前回は西友「みなさまのお墨付き」の事例を紹介しました。こちらの記事を読んで、「これって、プライベートブランドだからこそ取れる戦略だよね」と思った方もいるでしょう。では、自社の共創マーケティングの戦略はどのように考えればよいのでしょうか?今回は、共創マーケティングならではの戦略の考え方を紹介します。
4つの戦略策定ステップ
共創マーケティングの特徴は、自社だけで完結するのではなく、協力してくれる参加者と共に取り組むことでプロジェクトを成功に導く点です。このため、参加者や生活者にとっての価値を考えることが重要です。

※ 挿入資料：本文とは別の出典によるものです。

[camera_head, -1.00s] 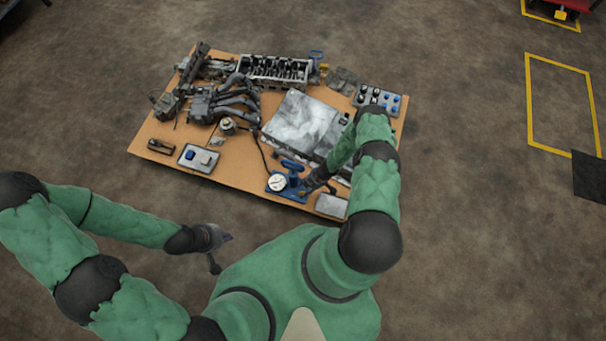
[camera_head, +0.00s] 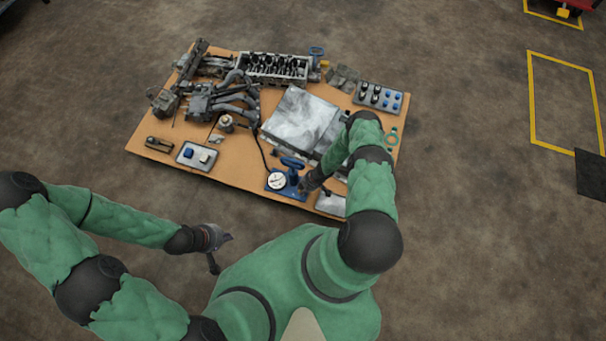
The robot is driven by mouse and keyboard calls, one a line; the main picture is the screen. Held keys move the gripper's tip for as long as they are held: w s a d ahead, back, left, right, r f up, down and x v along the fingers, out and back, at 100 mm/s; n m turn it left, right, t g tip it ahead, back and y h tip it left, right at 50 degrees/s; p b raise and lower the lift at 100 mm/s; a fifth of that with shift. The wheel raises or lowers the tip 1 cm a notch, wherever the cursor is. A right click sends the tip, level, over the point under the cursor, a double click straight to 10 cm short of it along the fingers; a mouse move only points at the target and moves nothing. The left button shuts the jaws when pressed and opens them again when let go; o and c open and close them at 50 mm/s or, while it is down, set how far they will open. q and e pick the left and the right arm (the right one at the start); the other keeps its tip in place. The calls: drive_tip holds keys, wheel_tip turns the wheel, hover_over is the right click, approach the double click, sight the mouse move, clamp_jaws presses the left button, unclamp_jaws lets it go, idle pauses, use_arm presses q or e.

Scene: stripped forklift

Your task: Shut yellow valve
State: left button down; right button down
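A blue device (camera_head: 285,191) with a round white gauge (camera_head: 277,180) and a blue handle (camera_head: 292,163) sits at the front edge of the table. My right gripper (camera_head: 304,187) is low against the right side of this device. Its fingers are small and dark, so I cannot tell whether they are open or shut or touch anything. No yellow valve shows clearly; the gripper covers part of the device. A small yellow part (camera_head: 325,65) shows by a blue wheel at the back of the table. My left gripper (camera_head: 222,254) is open and empty, in front of the table.
The brown table (camera_head: 240,166) holds an engine block (camera_head: 272,67), dark manifold parts (camera_head: 228,101), a large grey metal box (camera_head: 301,121), a tray with blue and white pieces (camera_head: 198,156) and a panel of knobs (camera_head: 378,98).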

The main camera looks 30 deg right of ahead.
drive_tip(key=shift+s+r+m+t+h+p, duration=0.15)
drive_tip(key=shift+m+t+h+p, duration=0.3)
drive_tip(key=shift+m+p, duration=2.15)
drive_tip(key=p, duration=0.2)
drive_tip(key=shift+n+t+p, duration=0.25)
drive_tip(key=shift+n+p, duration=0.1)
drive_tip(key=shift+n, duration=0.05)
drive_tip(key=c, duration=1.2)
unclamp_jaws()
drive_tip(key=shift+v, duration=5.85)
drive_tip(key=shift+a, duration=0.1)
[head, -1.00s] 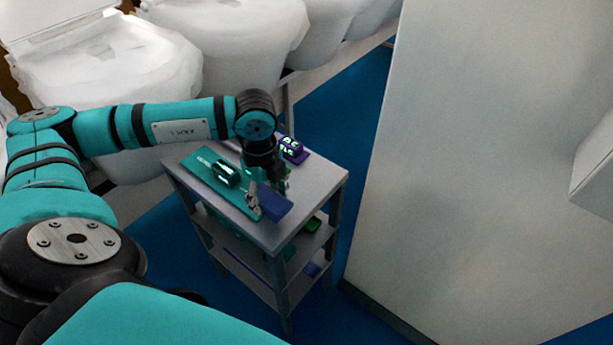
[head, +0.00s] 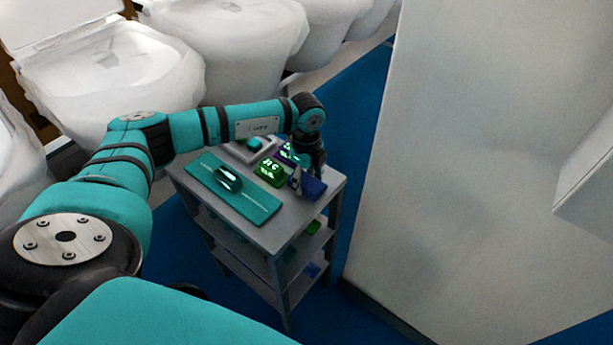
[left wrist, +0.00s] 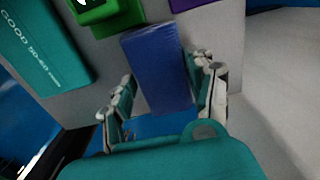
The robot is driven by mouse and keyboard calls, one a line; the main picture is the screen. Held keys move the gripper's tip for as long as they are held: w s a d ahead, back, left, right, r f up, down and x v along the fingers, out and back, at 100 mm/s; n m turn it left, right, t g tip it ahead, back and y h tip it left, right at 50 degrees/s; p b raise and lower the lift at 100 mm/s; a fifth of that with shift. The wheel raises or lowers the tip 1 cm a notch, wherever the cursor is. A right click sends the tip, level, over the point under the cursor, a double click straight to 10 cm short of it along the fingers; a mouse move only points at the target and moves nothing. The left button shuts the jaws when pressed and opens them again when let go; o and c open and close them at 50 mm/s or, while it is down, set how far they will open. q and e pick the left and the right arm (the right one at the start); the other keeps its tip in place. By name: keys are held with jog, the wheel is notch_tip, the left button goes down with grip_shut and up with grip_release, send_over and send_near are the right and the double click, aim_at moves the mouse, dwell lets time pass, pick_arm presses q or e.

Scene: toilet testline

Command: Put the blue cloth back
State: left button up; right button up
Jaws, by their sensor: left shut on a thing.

下の図を見ながら考えてみましょう。共創マーケティングの戦略策定ステップは自社の立場と参加者(生活者)の立場の両方から考えます。戦略を考えるステップは4つです。「①顧客ベネフィットを満たすブランドの使命の再確認」を行い、それを共創により実現するため、「②誰と、何を共創するのか」を決めます。
自社としてやりたいことが決まればそれを基に、自社だけでなく参加者にも価値を感じられる「③コミュニティのミッション・ステートメント」を作ります。最後に参加者が「④コミュニティに参加する価値・メリットの確認」を行います。企業は生活者が参加したいと思うコミュニティになっているかを確認し、全体を見直します。
次から各ステップの進め方を詳しく紹介します。
顧客ベネフィットを満たすブランドの使命とは
商品であっても企業であっても、ブランドには世の中に存在する使命、顧客にとっての価値・ベネフィットがあるはずです。共創の取り組みは社外の協力者や、社内の様々な部署と共に進めることが一般的です。様々な人たちに参加・協力してもらうためには、納得してもらうための目的が必要です。共創マーケティングの目的とは何か、「顧客にとって価値のあるブランドの使命とは何か?」から考えます。
例えば、スターバックスは2007年~2008年にブランドの危機を迎えていました。そこからの巻き返しを図るために創業者のハワード・シュルツ氏は、7Big Movesという目標を立てます。その中の1つ、「お客様との心の絆を取り戻す」というブランドの使命を実現するために作られたのが、「My Starbucks Idea」です。スターバックスは「My Starbucks Idea」を通して、お客様の意見を集めて取り入れる組織に変わっていったのです。
顧客ベネフィットを満たすブランドの使命を考えることで、ブランドが「生活者の何に役に立っているのか」「どのようなライフスタイルの実現をしているのか」に気づくことができます。また、参加者はブランドの使命を共に実現するパートナーである、という認識で捉え直すことも重要です。企業のこれまでのマーケティング・プロセスの一部に参加してもらうわけではありません。
CSV(Creating Shared Value:共通価値の創造)の概念で言われているような、経済的価値(利益)と社会的価値の両方を満たすブランドの使命が定義されていれば、そのまま共創マーケティングの目的として定義できます。しかし、どんなブランドでも生活者にとっての価値を考えることで、参加者に共感してもらえる価値は見つけることができます。
例えば、スポーツ用品を作っているブランドであれば、商品を通してスポーツの楽しみを提供しています。スポーツを楽しむというライフスタイルを、商品を使ってくれているお客様と共につくることは、1つの共創マーケティングの目的になるでしょう。